On Tue, Apr 05, 2022 at 05:10:02PM +0200, Andrey Konovalov wrote:
> On Thu, Mar 31, 2022 at 2:39 PM Mark Rutland <mark.rutland@arm.com> wrote:
> >
> > I've had a quick look into this, to see what we could do to improve the regular
> > unwinder, but I can't reproduce that 30% number.
> >
> > In local testing the worst can I could get to was 6-13% (with both the
> > stacktrace *and* stackdepot logic hacked out entirely).
> >
> > I'm testing with clang 13.0.0 from the llvm.org binary releases, with defconfig
> > + SHADOW_CALL_STACK + KASAN_<option>, using a very recent snapshot of mainline
> > (commit d888c83fcec75194a8a48ccd283953bdba7b2550). I'm booting a
> > KVM-accelerated QEMU VM on ThunderX2 with "init=/sbin/reboot -- -f" in the
> > kernel bootargs, timing the whole run from the outside with "perf stat --null".
> >
> > The 6% figure is if I count boot as a whole including VM startup and teardown
> > (i.e. an under-estimate of the proportion), the 13% figure is if I subtract a
> > baseline timing from a run without KASAN (i.e. an over-estimate of the
> > proportion).
> 
> I think this is the reason for the limited improvement that you
> observe. If you measure the time throughout VM startup and teardown,
> you include the time required for userspace apps, which is irrelevant.
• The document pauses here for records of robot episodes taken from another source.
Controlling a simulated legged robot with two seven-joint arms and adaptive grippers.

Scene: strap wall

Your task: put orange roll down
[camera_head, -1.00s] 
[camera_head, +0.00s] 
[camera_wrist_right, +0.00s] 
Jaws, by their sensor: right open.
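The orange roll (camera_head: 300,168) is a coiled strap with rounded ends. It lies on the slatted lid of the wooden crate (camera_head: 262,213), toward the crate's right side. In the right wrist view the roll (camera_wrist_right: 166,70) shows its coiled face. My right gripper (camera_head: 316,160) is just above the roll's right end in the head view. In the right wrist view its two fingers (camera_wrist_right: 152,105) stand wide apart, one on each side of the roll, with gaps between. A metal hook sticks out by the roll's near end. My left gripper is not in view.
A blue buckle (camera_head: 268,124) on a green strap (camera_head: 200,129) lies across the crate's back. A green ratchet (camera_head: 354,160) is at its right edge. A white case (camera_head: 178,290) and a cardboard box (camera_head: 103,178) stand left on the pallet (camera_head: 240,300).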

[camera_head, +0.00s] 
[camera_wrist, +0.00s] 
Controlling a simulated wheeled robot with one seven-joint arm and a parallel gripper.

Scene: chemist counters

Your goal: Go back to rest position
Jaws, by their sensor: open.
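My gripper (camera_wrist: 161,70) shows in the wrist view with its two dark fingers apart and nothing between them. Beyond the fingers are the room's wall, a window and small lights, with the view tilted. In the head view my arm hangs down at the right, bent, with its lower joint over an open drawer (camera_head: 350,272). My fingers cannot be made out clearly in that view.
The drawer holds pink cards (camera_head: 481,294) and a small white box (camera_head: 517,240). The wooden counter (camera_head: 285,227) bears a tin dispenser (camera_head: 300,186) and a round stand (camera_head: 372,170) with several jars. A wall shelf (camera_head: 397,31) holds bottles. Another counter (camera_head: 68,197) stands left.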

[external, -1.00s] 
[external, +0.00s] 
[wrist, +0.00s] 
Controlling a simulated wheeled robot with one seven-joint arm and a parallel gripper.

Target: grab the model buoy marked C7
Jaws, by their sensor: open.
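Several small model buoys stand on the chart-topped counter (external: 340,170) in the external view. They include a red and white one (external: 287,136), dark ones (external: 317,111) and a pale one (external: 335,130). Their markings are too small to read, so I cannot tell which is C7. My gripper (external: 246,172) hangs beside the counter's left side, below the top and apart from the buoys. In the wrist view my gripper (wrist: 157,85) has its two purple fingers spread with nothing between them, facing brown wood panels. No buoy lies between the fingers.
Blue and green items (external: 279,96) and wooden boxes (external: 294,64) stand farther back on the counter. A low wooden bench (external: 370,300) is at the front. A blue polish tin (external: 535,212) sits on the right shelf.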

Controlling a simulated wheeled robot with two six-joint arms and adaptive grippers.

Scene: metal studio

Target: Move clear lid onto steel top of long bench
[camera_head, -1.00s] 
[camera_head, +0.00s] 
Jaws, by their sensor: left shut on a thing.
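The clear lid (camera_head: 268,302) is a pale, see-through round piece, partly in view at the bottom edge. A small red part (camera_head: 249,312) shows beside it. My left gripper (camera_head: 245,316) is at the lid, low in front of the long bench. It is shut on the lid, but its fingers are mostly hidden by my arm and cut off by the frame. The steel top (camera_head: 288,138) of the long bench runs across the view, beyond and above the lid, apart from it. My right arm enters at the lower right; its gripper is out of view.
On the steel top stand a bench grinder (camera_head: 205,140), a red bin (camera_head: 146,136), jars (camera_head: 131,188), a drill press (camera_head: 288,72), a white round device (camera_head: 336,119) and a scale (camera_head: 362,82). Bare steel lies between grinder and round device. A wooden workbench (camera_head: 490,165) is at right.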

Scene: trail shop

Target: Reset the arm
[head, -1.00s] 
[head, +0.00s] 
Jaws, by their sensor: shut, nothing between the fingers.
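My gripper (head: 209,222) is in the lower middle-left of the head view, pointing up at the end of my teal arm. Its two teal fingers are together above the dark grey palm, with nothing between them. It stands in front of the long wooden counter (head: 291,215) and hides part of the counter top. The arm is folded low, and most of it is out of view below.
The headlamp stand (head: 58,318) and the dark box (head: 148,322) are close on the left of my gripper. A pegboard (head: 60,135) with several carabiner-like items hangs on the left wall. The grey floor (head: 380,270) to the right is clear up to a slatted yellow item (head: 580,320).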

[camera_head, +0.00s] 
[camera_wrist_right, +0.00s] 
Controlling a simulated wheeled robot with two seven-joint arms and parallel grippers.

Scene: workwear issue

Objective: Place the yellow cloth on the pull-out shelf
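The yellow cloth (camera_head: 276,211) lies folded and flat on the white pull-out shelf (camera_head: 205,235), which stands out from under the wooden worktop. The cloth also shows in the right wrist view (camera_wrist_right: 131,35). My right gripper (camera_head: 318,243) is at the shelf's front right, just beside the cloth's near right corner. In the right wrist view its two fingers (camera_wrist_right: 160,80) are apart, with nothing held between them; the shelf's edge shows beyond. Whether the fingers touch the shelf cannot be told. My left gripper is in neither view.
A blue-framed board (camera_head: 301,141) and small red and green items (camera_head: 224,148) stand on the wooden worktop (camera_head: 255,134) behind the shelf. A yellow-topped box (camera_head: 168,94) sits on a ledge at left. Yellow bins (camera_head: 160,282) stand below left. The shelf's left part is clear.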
Yes, that's the case for the 6% figure. However I also mentioned how I
accounted for that to get the 13% figure, which does not include those
irrelevant timings (and is an over-estimate of that proportion).

I think the discrepancy lies elsewhere, e.g. kernel version, boot arguments,
platform (and hence driver / subsystem behaviour), etc.

Can you share any of those details? Are you able to test with a mainline
kernel, e.g. v5.18-rc1?

I have a bunch of numbers below, and I think those imply one of the following:

* In your test setup, there are significantly more allocs/frees for which a
  stacktrace is being recorded. That could be down to the platform you're
  testing on, and the drivers that are in use.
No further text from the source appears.